■ SET EXERCISE
Exactly the lines between the line containing "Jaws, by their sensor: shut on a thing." and the line containing "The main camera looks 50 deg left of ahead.", together with those two lines, are to be output.

■ DATA EXCERPT

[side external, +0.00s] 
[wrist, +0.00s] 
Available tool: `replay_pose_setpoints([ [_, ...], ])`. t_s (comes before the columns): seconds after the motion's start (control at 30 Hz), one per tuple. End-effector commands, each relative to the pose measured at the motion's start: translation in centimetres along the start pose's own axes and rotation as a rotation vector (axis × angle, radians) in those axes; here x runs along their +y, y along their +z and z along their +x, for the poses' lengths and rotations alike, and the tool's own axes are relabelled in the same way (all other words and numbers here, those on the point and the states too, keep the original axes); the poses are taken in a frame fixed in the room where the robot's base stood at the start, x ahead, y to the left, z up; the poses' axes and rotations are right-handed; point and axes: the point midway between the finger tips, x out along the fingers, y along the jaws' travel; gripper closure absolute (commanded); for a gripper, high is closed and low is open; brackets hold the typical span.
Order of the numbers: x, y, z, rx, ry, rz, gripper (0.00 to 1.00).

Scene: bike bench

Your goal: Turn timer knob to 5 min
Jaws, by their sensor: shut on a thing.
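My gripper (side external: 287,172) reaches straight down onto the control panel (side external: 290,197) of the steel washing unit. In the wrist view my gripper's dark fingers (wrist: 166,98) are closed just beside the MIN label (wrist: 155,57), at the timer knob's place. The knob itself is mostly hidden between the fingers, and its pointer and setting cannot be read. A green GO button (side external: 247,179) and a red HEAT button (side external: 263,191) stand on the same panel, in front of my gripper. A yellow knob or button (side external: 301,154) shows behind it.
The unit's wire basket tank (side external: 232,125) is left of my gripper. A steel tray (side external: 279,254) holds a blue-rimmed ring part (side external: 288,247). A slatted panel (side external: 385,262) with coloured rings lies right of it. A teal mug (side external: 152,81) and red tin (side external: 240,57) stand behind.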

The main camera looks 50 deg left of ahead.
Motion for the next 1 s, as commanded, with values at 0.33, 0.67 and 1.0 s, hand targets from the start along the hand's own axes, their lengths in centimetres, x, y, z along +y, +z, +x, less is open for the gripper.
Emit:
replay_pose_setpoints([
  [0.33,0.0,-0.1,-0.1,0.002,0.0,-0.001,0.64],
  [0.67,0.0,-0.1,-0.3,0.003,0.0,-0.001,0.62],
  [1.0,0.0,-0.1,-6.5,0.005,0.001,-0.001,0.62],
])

■ WRITTEN RESPONSE
Jaws, by their sensor: shut on a thing.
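My gripper (side external: 287,172) reaches straight down onto the control panel (side external: 290,197) of the steel washing unit. In the wrist view my gripper's dark fingers (wrist: 166,98) are closed just beside the MIN label (wrist: 155,57), at the timer knob's place. The knob itself is mostly hidden between the fingers, and its pointer and setting cannot be read. A green GO button (side external: 247,179) and a red HEAT button (side external: 263,191) stand on the same panel, in front of my gripper. A yellow knob or button (side external: 301,154) shows behind it.
The unit's wire basket tank (side external: 232,125) is left of my gripper. A steel tray (side external: 279,254) holds a blue-rimmed ring part (side external: 288,247). A slatted panel (side external: 385,262) with coloured rings lies right of it. A teal mug (side external: 152,81) and red tin (side external: 240,57) stand behind.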

The main camera looks 50 deg left of ahead.

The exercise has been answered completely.